No Victoria, the machines aren’t taking our jobs

The right’s candidate for mayor isn’t remotely ready to be mayor of a super city.


If you’re going to stand for political office the minimum requirements must surely include some rationale for your candidacy. You want to do the job because you see a job needing doing. You need to have something sensible to say about topical issues and some guide to what you expect to do in office. 

If you don’t have these minimum contributions to debate, then your candidacy is pointless. 

An onerous duty of political commentary is the requirement to read the sources, and so I visited Victoria Crone’s website  to see what she plans for Auckland, only to find my low expectations wildly overestimated. There’s about as much substance here as Kanye West’s run for president. She wants to ‘Create Win-Win Situations’, ‘Empower People’ and ‘Lead From A Place of strength’; as if she’s running against a candidate who wants to lose, take power away from you, and be a weak leader.

Beneath the blandly moronic motivational platitudes  - “I believe anything is possible! (insert emoji) - she lists ‘Issues’: B is for ‘Housing', C is for ‘Transport’. Maybe they’ve changed Sesame Street since I was young.

These summaries reveal a candidate unprepared for office, lacking vision, and free from any meaningful communication of useful ideas. I know from experience it’s tough to run for office and you expose yourself to criticism. But given Victoria has the National party machine behind her, she should have been more prepared, and they should have thought this through.

Take ‘A' for 'Fiscal Management’. Correctly observing that many billions of dollars are needed to meet Auckland’s infrastructure needs, while funding sources like rates and debt are constrained, she offers: "few alternative sources of funding have been secured. This is a major problem for our city to solve, amidst perceptions of wastage in council spending.” Yes it’s a problem, so, what would you do, candidate? Reject new spending plans? Borrow more? Are you ruling out rate increases? Will you raise rates just a teeny bit? New taxes? Tolls? Privatising infrastructure?

Not even a hint of an idea, let alone a fresh one. That’s what makes the platitudes a problem. If you can't answer these most basic of questions about your political principles, you have no place pretending you could lead a major city. 

Then you come to ‘D’ Stands For Jobs.

Go here, and click on the Jobs tag to the left.

It comes up with a summary of her ideas: Jobs. Not Found. 

For most candidates I would concede ‘a missing website link is a  simple error’, but it’s hard when the sole justification advanced for her candidacy is that she had some involvement in an Internet company.

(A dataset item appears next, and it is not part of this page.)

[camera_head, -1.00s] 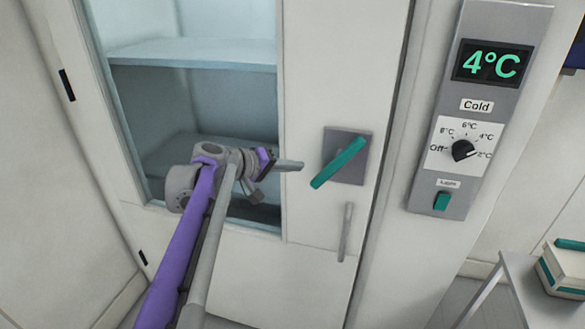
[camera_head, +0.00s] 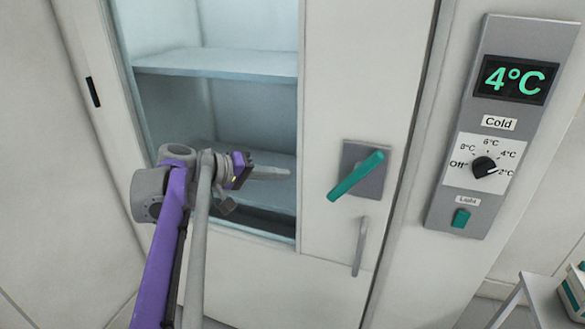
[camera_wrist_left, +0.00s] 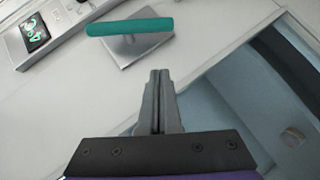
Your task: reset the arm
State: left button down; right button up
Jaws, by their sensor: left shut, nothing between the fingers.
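My left arm, purple and grey, comes in from the lower left of the head view. Its gripper (camera_head: 288,172) is shut and empty, in front of the cabinet's window and left of the teal handle (camera_head: 355,176), apart from it. In the left wrist view the closed fingers (camera_wrist_left: 159,75) point toward the white door, with the teal handle (camera_wrist_left: 130,27) beyond them. My right gripper is in neither view.
The white cabinet (camera_head: 345,70) has a window showing pale shelves (camera_head: 215,62). A vertical grey handle (camera_head: 360,246) sits below the teal one. At right is a control panel (camera_head: 445,205) reading 4°C, with a dial (camera_head: 484,166). A small table (camera_head: 540,300) stands lower right.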

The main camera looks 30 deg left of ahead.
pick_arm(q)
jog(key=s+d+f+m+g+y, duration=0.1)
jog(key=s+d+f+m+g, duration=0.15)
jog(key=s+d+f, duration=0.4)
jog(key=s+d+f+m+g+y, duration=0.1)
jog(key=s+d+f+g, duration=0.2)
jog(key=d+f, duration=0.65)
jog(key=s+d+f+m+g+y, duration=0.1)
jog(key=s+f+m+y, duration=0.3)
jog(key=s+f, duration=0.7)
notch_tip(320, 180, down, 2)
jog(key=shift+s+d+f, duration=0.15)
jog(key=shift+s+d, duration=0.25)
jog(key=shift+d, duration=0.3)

And yet she blames technology for unemployment. How else to interpret this Luddite miasma:

"In half a century from 1961, the workforce employed in manufacturing fell from 36% to 8% while employment in services grew from 49% to 81%. We need to make sure Auckland has the jobs, skills and conversations needed to transition to future jobs as automation and machines continue to automate our current jobs."

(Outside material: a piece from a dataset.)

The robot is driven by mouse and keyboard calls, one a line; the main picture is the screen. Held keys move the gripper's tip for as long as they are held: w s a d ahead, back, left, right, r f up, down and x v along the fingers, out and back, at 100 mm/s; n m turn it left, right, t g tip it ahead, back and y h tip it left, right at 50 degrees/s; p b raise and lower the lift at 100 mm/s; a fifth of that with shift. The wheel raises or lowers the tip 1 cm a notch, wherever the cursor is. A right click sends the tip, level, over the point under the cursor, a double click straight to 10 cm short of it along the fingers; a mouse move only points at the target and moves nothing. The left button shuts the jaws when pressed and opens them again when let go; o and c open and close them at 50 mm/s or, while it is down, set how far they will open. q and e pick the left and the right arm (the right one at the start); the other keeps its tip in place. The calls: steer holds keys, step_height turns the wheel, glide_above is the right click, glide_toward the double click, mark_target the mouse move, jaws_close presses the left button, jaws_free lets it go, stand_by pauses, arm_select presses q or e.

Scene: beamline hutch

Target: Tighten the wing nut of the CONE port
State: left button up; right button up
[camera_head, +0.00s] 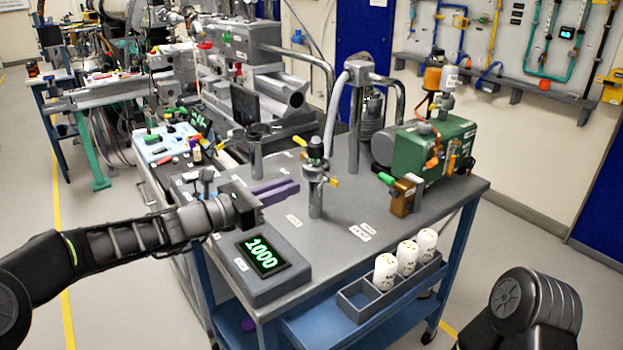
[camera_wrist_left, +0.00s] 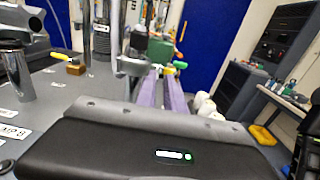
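My left gripper (camera_head: 275,192) has two purple fingers and reaches in over the front left of the grey cart top. The fingers are parallel with a narrow gap and nothing between them; they also show in the left wrist view (camera_wrist_left: 162,92). Ahead and to the right of their tips, apart from them, stands a metal port post (camera_head: 316,196) with a clamp, a dark knob and yellow-green handles. A shorter post (camera_head: 256,155) with a dark top stands behind the gripper. The port labels are too small to read, so I cannot tell which is CONE. My right gripper is out of view.
A display box reading 1000 (camera_head: 263,256) sits below my left gripper. A green pump (camera_head: 434,150) stands at the cart's right. A grey rack (camera_head: 352,300) with white bottles (camera_head: 385,272) hangs at the front edge.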

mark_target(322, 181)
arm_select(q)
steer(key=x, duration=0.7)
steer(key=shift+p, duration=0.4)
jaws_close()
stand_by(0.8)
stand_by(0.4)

The suggestion that technology is taking jobs is the kind of simplistic analysis you used to hear your parents say. But if you think technology is taking jobs in Auckland, you don’t have the skills to be mayor of a super city. 

In the 50 years since 1961, many thousands of new manufacturing jobs have been created in Auckland, and many thousands more in other sectors. One of the main reasons for this, and for an associated increase in real incomes, has been increasing productivity as a result of technology.  Creating jobs is complex, and vital. Simplistic scapegoating of simple villains, like machines or immigrants, means you don’t have real ideas about what to do. 

Victoria Crone looks to me like someone who is running a profile-raising campaign for mayor as a way of gaining a council seat, who has been put up to a job she is not up to, by people who are desperate to find someone, anyone, to stand against Phil Goff. Genuinely qualified candidates won’t stand because they know they’ll lose. Victoria possibly believes that ‘anything is possible’, and anyone who dreams of being mayor can be. But it doesn’t mean she is equipped for the job. She isn’t. She is an ill-prepared candidate out of her depth, who thinks machines are taking our jobs.